Simon Lindley
Cathedral Music
May 2021

The choral heritage of Cambridge's Trinity College is distinguished, especially so within the tenures of Richard Marlow and the present director, Stephen Layton, under each of whom has flourished an SATB choir of particular and acclaimed distinction. The stupendous recital on this CD unfolds with a glorious setting of Ave Maria, intensely prayerful and deeply felt—a wonderful by-product of its composer's participation as a course tutor in Aosta in northern Italy. Sonorities are rich and textures focus on middle and lower vocal registers.

More athletic choralism emerges from the Stuttgart Psalms, written in 2009 to commemorate the birth of Mendelssohn 200 hundred years before.
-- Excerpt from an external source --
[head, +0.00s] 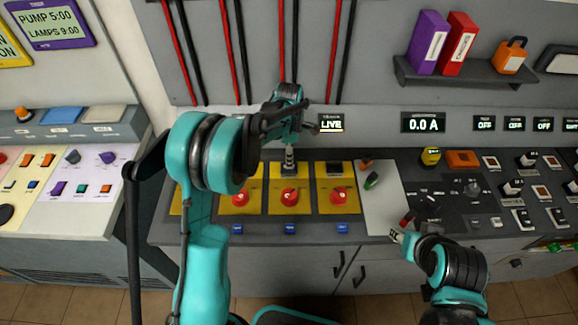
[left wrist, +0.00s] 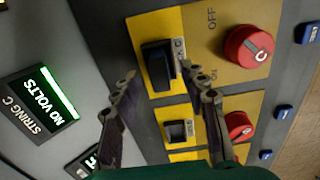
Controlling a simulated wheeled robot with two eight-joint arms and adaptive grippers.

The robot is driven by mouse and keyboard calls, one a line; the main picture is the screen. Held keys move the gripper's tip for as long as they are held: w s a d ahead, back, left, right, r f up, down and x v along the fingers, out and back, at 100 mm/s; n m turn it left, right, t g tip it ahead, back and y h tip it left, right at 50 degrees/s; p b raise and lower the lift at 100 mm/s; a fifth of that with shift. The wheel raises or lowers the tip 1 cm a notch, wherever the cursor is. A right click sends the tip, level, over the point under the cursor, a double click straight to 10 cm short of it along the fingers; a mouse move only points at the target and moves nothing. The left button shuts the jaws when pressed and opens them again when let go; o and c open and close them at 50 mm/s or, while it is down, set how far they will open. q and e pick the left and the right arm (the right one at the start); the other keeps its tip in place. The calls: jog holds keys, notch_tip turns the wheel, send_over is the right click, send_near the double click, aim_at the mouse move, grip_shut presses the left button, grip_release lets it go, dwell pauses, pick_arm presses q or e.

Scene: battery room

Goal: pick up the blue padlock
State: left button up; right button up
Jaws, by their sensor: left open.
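I cannot make out a clear blue padlock. Small blue blocks sit along the console's front edge, one below each yellow switch panel: left (head: 237,229), middle (head: 290,229) and right (head: 342,228). They also show at the right of the left wrist view (left wrist: 307,33); they are too small to identify. My left gripper (head: 296,118) is over the back of the console near the middle yellow panel. In the left wrist view its fingers (left wrist: 158,80) are spread, empty, with a black switch (left wrist: 157,66) beyond them. My right gripper (head: 394,234) is low at the white mat's front corner; its opening is unclear.
Red rotary knobs (head: 290,196) stand on the yellow panels. The white mat (head: 383,210) carries a green item (head: 371,180) and a small orange-red one (head: 366,164). An orange padlock-shaped object (head: 511,57) and binders (head: 428,43) stand on the shelf (head: 470,79).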

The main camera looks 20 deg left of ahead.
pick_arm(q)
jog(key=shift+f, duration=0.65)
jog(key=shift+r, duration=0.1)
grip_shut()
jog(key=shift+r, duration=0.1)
Mäntyjärvi creates compelling choral textures, and each and every syllable rings crystal-clear to even the most reluctant listener—who would have to be hard-hearted not to be deeply moved by these psalm-based motets with their stunningly delivered solo segments and vocal ‘standout’ features impressively delivered from within the choir.

While drawing, with great subtlety, on earlier traditions in these pieces, a yet stronger tradition from the medieval period, that of organum, pervades the ambience of Benedic anima mea, and is perhaps more impactful on account of its comparative brevity. Pulchra es, written for the wedding of the composer's son, is shorter still with an effect wholly disproportionate to its length! This is music con amore, being—appropriately—a text drawn from the erotic heart of the Song of Songs that explores something of the tessitura of Duruflé's Four Motets on Gregorian themes along the way of its gentle intensity, with especially warm multi-repeats of the first line as a coda.

At the centrepiece comes the composer's 2019 Trinity Service for Choral Evensong, where Anglican influences are strong. Something of the shadow of the legendary Bernard Rose pervades Mäntyjärvi's setting of the Responses, which are based in much the same tonality, though here in the key of A rather than Rose's D.

A final bonus is a setting of O magnum mysterium, a Respond from the Christmas office of Matins that has been taken up eagerly by composers such as Gabrieli and Victoria and, frequently, today's generation also. The Finnish take on the words has something unique to say, especially with respect to the ‘greatness' wonderfully achieved in lengthy, sustained sonority.

A Rolls-Royce of a recording from Stephen Layton and his singers. It is a ‘must-have' for all serious music lovers.